Philip Torr
Professor Philip Torr did his PhD (DPhil) at the Robotics Research Group of the University of Oxford under Professor David Murray of the Active Vision Group. He worked for another three years at Oxford as a research fellow, and still maintains close contact as visiting fellow there. He worked for six years as a research scientist for Microsoft Research. He then became a Professor in Computer Vision and Machine Learning at Oxford Brookes University. In 2013, Philip returned to Oxford as full professor where he has established the Torr Vision group. He has won several awards including the Marr prize (the highest honour in vision) in 1998. He is a Royal Society Wolfson Research Merit Award Holder. He has been involved in numerous spin-outs as founder or advisor including: FiveAI, Onfido, Oxsight, Eigent, DreamTech, Visionary Machines, CamelAI, Orphic as well as working closely with big tech companies like Google, Meta, Apple, Microsoft, and Sony. He was elected Fellow of the Royal Academy of Engineering (FREng) in 2019, and Fellow of the Royal Society (FRS) in 2021 for contributions to computer vision. In 2021 he was made Turing AI world leading researcher fellow.
AI2050 Project
Torr’s AI Historian project seeks to extend the frontier of artificial intelligence from the natural sciences into the humanities by creating an AI system capable of historical reasoning.
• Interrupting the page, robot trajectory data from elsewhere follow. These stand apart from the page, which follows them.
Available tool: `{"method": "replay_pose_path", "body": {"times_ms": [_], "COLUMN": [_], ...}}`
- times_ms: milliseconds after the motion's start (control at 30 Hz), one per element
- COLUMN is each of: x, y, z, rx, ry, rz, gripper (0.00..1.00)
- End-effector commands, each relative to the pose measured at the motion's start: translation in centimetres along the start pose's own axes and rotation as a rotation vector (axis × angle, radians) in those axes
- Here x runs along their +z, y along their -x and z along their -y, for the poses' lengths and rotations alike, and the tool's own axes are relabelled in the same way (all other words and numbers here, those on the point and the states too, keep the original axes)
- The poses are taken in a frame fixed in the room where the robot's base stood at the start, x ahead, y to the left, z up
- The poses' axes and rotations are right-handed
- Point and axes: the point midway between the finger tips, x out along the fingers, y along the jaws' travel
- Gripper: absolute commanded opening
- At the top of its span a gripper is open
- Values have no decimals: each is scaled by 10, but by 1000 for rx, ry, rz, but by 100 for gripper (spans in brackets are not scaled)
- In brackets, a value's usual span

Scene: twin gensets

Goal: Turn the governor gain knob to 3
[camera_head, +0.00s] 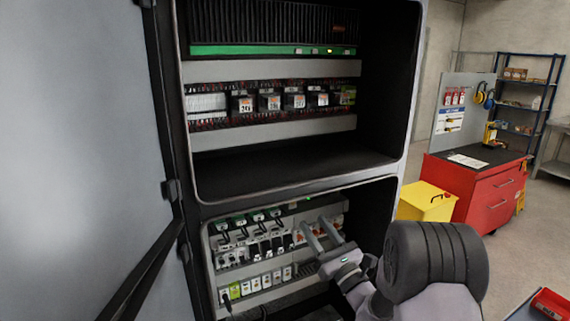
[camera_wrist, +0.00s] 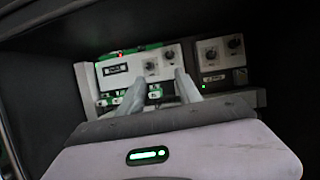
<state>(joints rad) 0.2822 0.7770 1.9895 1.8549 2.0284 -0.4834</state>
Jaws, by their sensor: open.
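My gripper (camera_head: 313,222) reaches into the lower compartment of an open cabinet in the head view. Its two fingers stand apart with nothing between them. The wrist view shows the fingers (camera_wrist: 160,80) in front of a white control module (camera_wrist: 118,71). This module has two small dark knobs, a left one (camera_wrist: 150,66) and a right one (camera_wrist: 168,56), just beyond the fingertips. A darker module to its right has two more knobs (camera_wrist: 211,53) (camera_wrist: 235,44). The labels are too small to read, so I cannot tell which is the governor gain knob or its setting. Contact is not visible.
Rows of terminals and relays (camera_head: 258,285) fill the lower compartment. The upper compartment (camera_head: 290,170) has a bare dark floor. The cabinet door (camera_head: 80,150) stands open at left. A red tool cabinet (camera_head: 490,195) and a yellow box (camera_head: 425,205) stand at right.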

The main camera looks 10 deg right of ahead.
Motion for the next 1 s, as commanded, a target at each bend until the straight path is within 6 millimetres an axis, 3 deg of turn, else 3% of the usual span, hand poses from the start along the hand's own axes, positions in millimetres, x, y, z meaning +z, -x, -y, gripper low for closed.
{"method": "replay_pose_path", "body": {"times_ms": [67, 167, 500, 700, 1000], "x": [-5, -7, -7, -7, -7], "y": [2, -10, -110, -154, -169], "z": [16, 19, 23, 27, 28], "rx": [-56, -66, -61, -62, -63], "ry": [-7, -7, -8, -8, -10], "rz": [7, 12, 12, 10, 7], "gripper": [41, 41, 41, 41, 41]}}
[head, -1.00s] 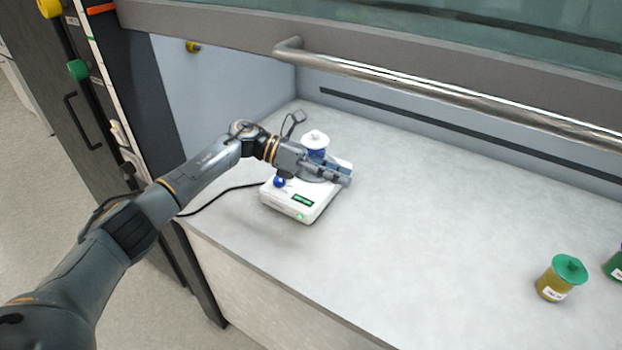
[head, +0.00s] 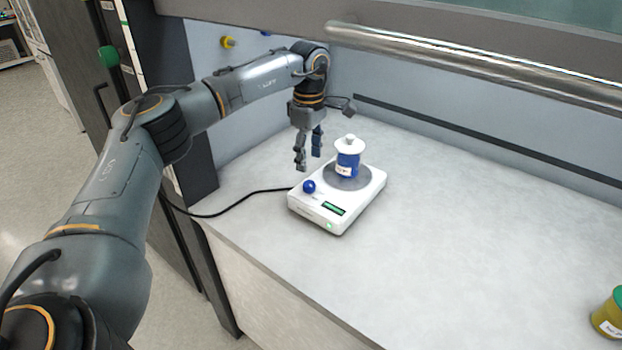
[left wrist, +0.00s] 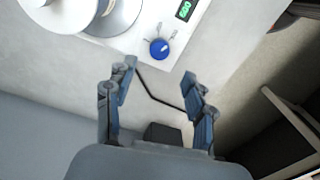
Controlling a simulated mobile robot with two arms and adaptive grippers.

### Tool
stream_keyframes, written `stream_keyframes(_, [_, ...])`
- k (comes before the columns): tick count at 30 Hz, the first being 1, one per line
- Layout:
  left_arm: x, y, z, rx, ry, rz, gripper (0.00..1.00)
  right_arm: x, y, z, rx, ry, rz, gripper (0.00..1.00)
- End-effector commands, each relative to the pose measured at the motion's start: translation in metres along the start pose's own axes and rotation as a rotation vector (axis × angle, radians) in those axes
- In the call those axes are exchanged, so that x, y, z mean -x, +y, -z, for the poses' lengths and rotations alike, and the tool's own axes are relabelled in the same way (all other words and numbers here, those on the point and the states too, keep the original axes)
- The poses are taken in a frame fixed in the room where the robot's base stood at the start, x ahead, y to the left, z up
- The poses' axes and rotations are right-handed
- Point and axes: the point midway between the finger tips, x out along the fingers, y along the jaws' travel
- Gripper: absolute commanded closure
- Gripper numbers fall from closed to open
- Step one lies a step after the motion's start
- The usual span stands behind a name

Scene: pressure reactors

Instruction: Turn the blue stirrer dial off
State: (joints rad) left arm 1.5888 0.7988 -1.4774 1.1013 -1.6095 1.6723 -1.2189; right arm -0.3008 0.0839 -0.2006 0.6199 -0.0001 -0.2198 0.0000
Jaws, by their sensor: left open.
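The blue stirrer dial (head: 309,186) sits on the near left corner of the white stirrer (head: 356,204). It also shows in the left wrist view (left wrist: 159,48), with small label marks around it. The stirrer's display (head: 334,209) is lit green, and a green light glows at its front. A blue vessel with a white lid (head: 347,160) stands on the stirrer's round plate. My left gripper (head: 308,164) is open and empty, pointing down above and behind the dial, apart from it. In the left wrist view its fingers (left wrist: 158,85) are spread below the dial. My right gripper is not in view.
A black cable (head: 235,207) runs from the stirrer to the left over the bench edge. A metal rail (head: 470,67) crosses above the bench. A yellow jar with a green lid (head: 608,318) stands at the right. The bench right of the stirrer is clear.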

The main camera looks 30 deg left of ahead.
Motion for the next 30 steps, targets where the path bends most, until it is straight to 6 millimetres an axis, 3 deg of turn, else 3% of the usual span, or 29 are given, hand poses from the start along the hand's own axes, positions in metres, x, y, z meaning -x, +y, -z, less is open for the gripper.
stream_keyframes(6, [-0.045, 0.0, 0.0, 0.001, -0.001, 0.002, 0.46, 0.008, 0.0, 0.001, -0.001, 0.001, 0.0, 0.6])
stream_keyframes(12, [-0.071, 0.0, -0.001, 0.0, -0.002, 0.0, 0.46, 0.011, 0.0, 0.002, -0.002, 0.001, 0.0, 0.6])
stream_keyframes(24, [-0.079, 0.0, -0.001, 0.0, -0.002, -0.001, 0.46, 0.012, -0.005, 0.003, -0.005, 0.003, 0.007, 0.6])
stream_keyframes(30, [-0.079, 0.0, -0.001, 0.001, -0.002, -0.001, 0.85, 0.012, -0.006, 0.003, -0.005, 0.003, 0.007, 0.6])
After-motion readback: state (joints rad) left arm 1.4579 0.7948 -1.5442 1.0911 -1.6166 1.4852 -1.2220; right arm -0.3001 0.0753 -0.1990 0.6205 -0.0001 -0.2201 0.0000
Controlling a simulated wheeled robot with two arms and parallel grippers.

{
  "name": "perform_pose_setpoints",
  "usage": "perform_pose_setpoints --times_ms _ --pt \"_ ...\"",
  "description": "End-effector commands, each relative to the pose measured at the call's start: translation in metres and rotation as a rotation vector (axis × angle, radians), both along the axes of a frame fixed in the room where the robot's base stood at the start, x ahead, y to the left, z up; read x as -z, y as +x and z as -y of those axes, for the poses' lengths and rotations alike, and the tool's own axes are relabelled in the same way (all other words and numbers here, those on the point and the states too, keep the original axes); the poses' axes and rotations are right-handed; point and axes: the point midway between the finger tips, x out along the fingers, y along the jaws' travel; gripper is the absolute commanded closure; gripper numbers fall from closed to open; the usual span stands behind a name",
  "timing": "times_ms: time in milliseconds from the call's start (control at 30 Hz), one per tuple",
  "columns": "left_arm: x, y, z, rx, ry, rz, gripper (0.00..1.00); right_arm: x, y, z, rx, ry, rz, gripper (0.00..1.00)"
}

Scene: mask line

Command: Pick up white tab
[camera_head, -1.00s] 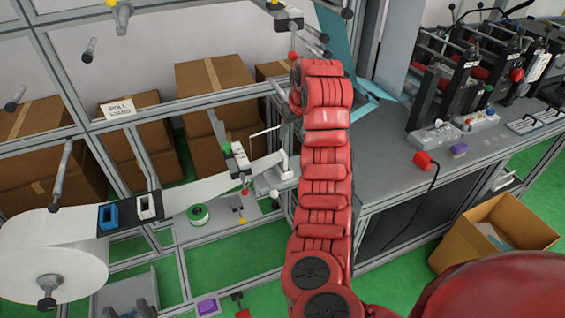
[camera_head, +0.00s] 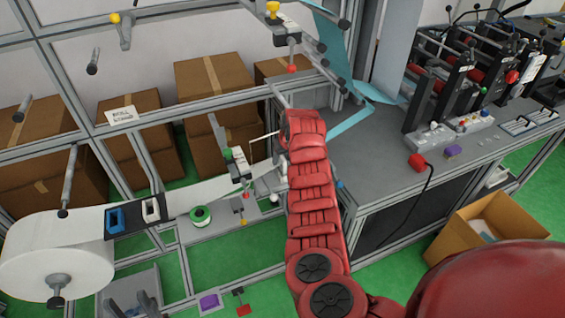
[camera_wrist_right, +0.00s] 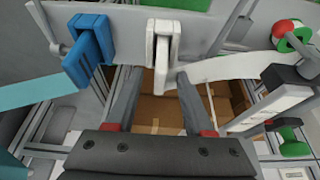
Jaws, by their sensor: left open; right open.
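The white tab (camera_head: 151,210) sits upright on the dark strip across the white web, just right of the blue tab (camera_head: 115,217). In the right wrist view the white tab (camera_wrist_right: 151,45) is at the upper middle, with the blue tab (camera_wrist_right: 88,48) to its left. My right gripper (camera_wrist_right: 157,75) is open, its two fingers pointing up toward the white tab and spread about its lower end. Its jaws are empty; the exact gap in depth is unclear. In the head view a red arm hides the gripper. My left gripper is not seen.
A large white roll (camera_head: 57,268) stands at left. Metal frame bars and rods surround the web. Cardboard boxes (camera_head: 214,92) stand behind. A grey bench (camera_head: 395,172) is at right.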

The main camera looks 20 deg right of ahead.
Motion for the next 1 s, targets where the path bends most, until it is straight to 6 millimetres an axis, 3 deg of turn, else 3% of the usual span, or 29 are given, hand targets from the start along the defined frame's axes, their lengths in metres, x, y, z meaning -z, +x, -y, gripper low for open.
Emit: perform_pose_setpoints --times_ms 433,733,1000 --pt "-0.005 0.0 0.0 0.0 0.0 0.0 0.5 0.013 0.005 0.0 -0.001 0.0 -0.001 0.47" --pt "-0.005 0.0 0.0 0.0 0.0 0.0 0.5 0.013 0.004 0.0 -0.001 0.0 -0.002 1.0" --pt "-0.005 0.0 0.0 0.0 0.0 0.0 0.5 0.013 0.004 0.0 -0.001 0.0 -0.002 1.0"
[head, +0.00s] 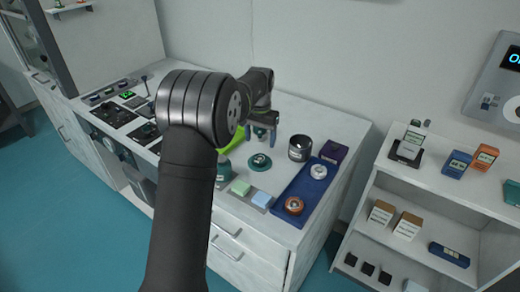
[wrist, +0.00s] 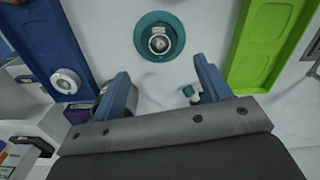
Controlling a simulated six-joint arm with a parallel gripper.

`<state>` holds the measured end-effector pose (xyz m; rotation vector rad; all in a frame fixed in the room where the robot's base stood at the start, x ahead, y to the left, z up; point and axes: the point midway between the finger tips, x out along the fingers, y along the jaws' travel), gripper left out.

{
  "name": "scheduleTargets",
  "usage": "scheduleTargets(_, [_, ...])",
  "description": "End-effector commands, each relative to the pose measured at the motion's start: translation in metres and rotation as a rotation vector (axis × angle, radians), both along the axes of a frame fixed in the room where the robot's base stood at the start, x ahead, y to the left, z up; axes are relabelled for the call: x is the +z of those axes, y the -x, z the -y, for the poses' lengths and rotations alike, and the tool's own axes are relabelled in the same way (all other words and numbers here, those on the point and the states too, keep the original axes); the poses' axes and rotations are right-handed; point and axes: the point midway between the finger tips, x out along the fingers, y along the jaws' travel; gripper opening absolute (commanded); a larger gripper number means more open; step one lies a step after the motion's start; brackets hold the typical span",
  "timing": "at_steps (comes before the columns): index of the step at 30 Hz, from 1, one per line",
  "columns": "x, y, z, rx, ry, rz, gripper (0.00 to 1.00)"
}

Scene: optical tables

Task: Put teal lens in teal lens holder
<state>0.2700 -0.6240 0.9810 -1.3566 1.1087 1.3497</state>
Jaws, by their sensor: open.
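A round teal piece with a wide flange and a grey centre (head: 260,161) lies on the white tabletop. It also shows in the wrist view (wrist: 158,38), at the top, beyond my fingertips. A small teal and whitish piece (wrist: 191,93) shows beside the right finger in the wrist view, partly hidden. I cannot tell for sure which is the teal lens and which the holder. A teal body (head: 223,169) is partly behind my arm in the head view. My gripper (head: 262,134) is open and empty above the table, behind the flanged piece; its blue fingers also show in the wrist view (wrist: 163,75).
A blue tray (head: 309,189) at the right holds a white-ringed disc (head: 318,171) and an orange disc (head: 293,206). A dark cup (head: 300,148) stands behind it. A green tray (head: 233,140) lies left. Green (head: 240,187) and light-blue (head: 262,199) blocks sit near the front.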

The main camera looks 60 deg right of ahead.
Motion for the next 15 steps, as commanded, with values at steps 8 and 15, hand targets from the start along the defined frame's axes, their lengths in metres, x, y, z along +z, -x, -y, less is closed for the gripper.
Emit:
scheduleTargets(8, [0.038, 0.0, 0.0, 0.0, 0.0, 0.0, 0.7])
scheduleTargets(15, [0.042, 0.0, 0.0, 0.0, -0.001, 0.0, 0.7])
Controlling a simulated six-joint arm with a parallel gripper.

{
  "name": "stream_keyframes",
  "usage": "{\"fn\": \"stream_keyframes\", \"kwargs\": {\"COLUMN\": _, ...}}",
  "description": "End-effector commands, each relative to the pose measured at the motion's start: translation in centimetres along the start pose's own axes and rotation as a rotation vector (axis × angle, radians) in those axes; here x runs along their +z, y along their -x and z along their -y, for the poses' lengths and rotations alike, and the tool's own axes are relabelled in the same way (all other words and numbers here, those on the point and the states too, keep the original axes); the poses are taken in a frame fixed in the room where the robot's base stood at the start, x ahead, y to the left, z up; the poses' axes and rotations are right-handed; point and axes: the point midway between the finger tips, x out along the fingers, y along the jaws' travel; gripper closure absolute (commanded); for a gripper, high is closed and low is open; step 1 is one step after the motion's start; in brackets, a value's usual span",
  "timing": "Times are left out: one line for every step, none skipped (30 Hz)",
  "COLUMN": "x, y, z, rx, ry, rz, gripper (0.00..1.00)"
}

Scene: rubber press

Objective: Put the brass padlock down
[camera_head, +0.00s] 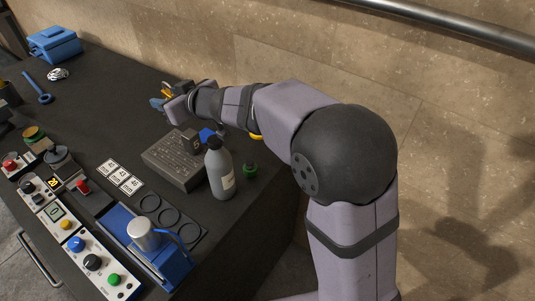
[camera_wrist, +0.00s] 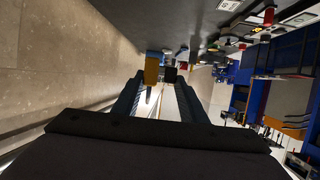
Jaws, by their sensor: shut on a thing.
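The brass padlock (camera_wrist: 151,70) shows as a yellow block at the fingertips in the wrist view, nearer the left finger. My gripper (camera_wrist: 160,84) is shut on it, with a finger on each side. In the head view my gripper (camera_head: 163,98) is at the far end of my outstretched arm, over the back part of the dark bench. A small yellow patch of the padlock (camera_head: 168,92) shows there, partly hidden by the gripper. I cannot tell its height above the bench.
A blue box (camera_head: 54,45) and blue wrench (camera_head: 37,88) lie at far left. Control panels line the left edge. The bench left of my gripper is clear.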

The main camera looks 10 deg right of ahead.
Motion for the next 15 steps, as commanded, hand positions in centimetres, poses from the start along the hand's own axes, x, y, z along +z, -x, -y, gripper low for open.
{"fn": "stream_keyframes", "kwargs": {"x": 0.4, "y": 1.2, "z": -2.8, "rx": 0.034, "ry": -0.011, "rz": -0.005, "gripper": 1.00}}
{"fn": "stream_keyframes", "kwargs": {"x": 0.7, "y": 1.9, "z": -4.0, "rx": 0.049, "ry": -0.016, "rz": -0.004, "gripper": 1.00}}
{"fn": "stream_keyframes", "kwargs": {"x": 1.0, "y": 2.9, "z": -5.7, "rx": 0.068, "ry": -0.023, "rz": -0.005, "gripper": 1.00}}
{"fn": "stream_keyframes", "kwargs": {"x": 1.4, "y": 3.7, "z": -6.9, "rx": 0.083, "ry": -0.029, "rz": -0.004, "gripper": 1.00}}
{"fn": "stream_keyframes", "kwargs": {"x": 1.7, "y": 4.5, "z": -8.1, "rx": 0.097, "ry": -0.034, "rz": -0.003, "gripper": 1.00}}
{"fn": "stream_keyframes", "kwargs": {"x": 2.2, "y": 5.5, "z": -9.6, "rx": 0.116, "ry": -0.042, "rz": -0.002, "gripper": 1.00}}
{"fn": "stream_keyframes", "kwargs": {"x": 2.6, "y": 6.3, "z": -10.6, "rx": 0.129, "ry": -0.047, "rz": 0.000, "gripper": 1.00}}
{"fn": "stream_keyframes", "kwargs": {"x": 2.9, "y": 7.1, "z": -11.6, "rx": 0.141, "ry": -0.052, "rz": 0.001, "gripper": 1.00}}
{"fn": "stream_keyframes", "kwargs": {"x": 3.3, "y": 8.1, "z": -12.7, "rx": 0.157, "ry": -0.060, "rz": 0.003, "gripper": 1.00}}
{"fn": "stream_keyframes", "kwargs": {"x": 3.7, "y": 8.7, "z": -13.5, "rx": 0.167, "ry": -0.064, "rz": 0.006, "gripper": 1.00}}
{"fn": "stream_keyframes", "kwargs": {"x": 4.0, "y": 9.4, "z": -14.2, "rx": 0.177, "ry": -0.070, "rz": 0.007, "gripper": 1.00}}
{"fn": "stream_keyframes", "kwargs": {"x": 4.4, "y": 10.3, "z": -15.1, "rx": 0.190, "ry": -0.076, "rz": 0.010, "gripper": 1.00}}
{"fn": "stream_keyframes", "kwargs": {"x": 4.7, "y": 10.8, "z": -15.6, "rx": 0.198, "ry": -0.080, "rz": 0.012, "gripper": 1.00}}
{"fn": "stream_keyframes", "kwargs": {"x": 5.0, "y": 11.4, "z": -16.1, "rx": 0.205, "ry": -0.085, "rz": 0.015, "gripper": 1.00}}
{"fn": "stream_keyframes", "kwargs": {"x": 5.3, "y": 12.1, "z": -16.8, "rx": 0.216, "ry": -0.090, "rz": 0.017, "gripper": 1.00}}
Working with world leading Oxford colleagues in history, anthropology and economics, he will develop a framework that allows AI to interpret texts, maps, images, and archaeological data to test competing explanations for how cultures evolve and societies endure. By combining causal discovery, multimodal foundation models, and agent-based simulation, the project will enable AI to evaluate evidence, reconstruct missing data, and explore question for social good such as “What makes societies more cohesive?” All software and datasets will be open source, transforming digitized archives into living laboratories for understanding human cooperation and societal change—and establishing the foundations of a new paradigm of quasi-autonomous AI social scientists.